* **WHAT YOU HAVE TO DO**
Using the listing below, give again exactly the lines from the line with "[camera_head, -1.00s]" to the line with "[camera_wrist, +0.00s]", inclusive, without the pictures.

* **SOURCE MATERIAL**
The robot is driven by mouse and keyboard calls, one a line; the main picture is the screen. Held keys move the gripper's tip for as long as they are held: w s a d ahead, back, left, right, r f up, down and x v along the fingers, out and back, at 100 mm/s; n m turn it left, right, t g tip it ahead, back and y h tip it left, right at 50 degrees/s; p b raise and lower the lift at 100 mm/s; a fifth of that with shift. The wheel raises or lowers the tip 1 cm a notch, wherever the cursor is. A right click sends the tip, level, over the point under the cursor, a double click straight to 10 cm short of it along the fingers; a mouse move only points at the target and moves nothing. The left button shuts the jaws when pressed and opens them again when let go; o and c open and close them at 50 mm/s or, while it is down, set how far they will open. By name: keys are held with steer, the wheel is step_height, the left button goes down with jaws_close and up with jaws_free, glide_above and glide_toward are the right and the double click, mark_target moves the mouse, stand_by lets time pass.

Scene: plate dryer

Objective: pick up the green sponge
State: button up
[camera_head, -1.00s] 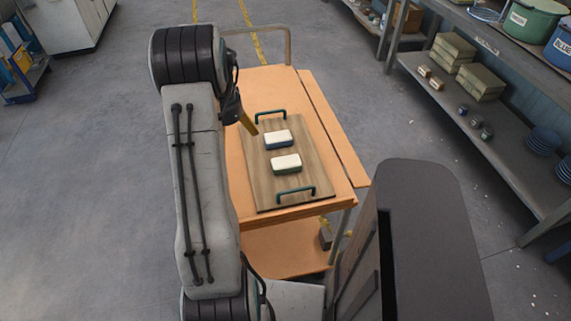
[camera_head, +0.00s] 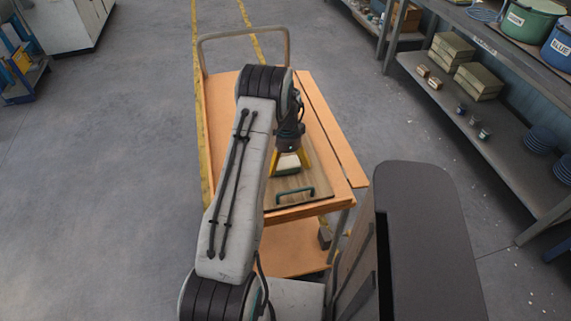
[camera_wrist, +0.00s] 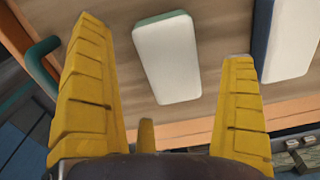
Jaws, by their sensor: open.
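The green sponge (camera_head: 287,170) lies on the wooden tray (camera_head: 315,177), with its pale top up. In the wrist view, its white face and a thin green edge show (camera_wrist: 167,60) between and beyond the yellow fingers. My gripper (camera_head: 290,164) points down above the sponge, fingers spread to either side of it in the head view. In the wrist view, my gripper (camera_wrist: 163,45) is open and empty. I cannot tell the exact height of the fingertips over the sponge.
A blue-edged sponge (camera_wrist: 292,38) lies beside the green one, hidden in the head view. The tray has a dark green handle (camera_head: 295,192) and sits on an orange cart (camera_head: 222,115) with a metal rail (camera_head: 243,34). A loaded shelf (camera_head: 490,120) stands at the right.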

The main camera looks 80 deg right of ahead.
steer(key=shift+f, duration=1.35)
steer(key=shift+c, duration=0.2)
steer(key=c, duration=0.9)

* **RESULT FOR THIS TASK**
[camera_head, -1.00s] 
[camera_head, +0.00s] 
[camera_wrist, +0.00s] 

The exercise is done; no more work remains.